Let’s understand core ADF concepts:
- Pipelines: It is a logical grouping of activities.
- Activities: Each activity performs a task. An activity could be a data movement e.g. taking an ingestion, pulling data into the cloud, and performing a transformation on it. There are different types of activities:
- Data Movement: For example a copy activity. It moves data between sources and sinks so that we can perform operations on the data.
- Data Transformation: These are external activities where computation is done outside ADF on a data store.
For example, a stored procedure that is executed on a Database, Azure Functions, Spark, etc. - Control: Native to ADF. For eg., Web-calls, validate pipelines, etc.
- Data Sets represent data from any data store. Data sets get consumed by an activity in a pipeline as shown in the above figure.
- Linked Services: These are the connection strings needed to connect to the data sets
- Integration Runtime: It provides the compute that allows ADF to run the pipelines.
Use Case Scenario
Now, let’s try to understand the workings of ADF with the help of a use case. Suppose we have a storage account in which users upload all sorts of data, such as CSVs, images, HTML or text files, etc. We want only the images from the first storage account, for this, we’ll copy the images from the source storage account to the destination storage account. We have to use wildcards in the pipeline to select only images. This is a simple task when you just have to use a single wildcard. You can straightaway just use the Copy Activity and achieve it. But here we have to move all images be it JPEG or PNG, which means we’re dealing with multiple wildcards.
Prerequisites
- Blank Azure Data Factory
- Two storage accounts (source, destination). In our example, sourceadfaccount is the source storage account and destinationadfaccount is the destination storage account.
- Contributor access over the subscription.
Solution
- Go to your ADF Studio by clicking on the Launch Studio button.
- Now we need to connect to our source and destination storage accounts, which means we need to create two linked services. For this, click on Manage in the left-hand side menu and select Linked Services. Click on + and then select “Azure Blob Storage” as the Data store.
Fill in all the information for the source storage account and test the connection. Once successful, repeat the steps for the destination storage account.
- Next, we have to create the two datasets, sourceimg and destimg. For this, select the Author menu item on the left side. Click on the + button and select Dataset. Now, again select the data storage as Blob Storage and because our image files are of type binary, we’ll be selecting binary format.
Select source linked service, browse the file path, and click on OK.
Repeat the same steps for the destination dataset.
- Now, we’ll start with creating our pipeline. Click on the + button again in the Author Tab and this time select Pipeline.
- The first task for us is to traverse our source storage account and get all the files that need to be scanned. For this we’ll be using the “Get Metadata” activity.
Go to settings and add “Child Items” as an argument. This returns a list of sub-folders and files in the given folder. Returned value is a list of the name and type of each child item.
- Now we have all the files from the source and next we need to filter out the image files (jpeg + png). For this task, we’ll be using the ADF “Filter” activity.

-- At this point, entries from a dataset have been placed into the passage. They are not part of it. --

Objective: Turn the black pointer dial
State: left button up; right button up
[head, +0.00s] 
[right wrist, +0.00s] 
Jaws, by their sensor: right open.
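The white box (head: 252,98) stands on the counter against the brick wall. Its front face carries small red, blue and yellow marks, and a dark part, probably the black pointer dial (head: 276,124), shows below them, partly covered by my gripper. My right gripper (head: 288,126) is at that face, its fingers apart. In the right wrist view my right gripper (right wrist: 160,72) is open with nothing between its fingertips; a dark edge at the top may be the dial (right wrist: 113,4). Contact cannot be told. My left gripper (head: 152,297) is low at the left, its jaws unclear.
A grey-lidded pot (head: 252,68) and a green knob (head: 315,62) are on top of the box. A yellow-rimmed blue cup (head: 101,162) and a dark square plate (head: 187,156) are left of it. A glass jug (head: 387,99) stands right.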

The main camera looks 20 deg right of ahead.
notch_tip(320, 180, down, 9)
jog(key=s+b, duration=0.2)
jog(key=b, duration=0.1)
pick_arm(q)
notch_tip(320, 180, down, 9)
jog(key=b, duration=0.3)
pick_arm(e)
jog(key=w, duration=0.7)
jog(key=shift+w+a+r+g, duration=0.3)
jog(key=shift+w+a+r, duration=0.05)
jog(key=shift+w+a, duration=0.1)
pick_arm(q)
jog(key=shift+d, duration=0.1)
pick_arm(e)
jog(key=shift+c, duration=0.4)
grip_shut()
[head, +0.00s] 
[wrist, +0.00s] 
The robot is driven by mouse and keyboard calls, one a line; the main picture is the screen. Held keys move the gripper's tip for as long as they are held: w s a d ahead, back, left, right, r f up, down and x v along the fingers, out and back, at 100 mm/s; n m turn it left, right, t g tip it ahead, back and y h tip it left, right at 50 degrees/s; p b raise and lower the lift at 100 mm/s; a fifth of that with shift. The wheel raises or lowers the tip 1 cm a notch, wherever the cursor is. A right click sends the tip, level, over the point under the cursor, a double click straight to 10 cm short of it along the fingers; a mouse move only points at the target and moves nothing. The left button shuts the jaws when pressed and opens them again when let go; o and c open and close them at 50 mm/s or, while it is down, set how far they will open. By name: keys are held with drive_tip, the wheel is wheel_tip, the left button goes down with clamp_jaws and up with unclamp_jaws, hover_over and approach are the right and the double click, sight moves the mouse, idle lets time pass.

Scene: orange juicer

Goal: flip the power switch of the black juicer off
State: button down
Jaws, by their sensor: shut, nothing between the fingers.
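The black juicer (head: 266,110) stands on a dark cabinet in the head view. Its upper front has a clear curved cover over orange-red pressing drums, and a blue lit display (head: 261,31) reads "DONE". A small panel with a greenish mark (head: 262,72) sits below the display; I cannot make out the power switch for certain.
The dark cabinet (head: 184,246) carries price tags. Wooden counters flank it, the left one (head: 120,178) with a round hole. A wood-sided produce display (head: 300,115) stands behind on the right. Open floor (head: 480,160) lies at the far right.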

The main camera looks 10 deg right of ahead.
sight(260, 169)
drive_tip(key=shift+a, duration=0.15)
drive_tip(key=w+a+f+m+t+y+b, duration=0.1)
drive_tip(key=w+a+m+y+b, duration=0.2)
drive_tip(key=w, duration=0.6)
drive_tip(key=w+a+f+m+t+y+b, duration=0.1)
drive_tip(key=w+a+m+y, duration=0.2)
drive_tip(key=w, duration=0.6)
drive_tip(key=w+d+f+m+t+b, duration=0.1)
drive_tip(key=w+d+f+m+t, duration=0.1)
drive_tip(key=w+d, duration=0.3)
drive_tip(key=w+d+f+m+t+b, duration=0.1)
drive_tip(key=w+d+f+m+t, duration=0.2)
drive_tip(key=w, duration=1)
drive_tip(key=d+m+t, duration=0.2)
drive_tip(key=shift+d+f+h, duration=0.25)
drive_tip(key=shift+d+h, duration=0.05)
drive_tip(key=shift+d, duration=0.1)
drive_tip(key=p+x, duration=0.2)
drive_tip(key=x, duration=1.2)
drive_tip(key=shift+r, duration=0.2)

Use the following expressions for items and conditions respectively:
Items: This gets the output files from the previous activity@activity('getimagesfromsource').output.childItems
Conditions: This is used to filter out the jpeg and png files from the output we received from the last activity.
@or(contains(item().name,'.jpeg'),contains(item().name,'.png'))
- The filter activity will give us the desired filtered image files. Next, we need to iterate the output to copy these to the destination storage account. For this task we’ll be using the “For Each” activity.Under the settings, for the items click on “Add dynamic content” and select the filter activity’s output value.
Now go to the “Activities” tab for the “For Each” activity and add the “Copy” Activity.
- In the “Copy” Activity choose the source as the sourceimg dataset. In the File path type, select “Wildcard file path” and for the filename add “@item().name”.
For the sink, add the destimg dataset.
- Go back to the main pipeline. Make sure you have connected all the activities. It will look something like this:
- Next, we have to “Trigger” the pipeline. For that, you need to validate and publish your pipeline. You can also choose to trigger it now or anytime manually.
Click on “New/Edit”. Here you can choose to run the pipeline based on a schedule or various events:
We’ll be choosing to trigger the pipeline now, as we already have the data. You can see the logs and output from the activity runs window at the bottom of the screen.
Destination Storage account contents after running the pipeline:
So as you can see above, the ADF pipeline has successfully copied the image files from the source to the destination storage account. You can also add multiple activities in between if you want to perform any data transformations before actually storing the contents in the destination. For example, if you want the files to be zipped you can select the compression type while setting up the dataset etc.
Summary
In this blog, we understood what an Azure Data Factory (ADF) is and how it solves our use case. One can achieve a lot using ADF, whether you’re modernizing legacy systems, building new data workflows, or scaling your analytics capabilities. ADF can adapt to your evolving needs. It makes managing and organizing data a lot easier so that you focus on more of the decision-making. If you’re looking to streamline your data processes, Azure Data Factory could be just the tool you need.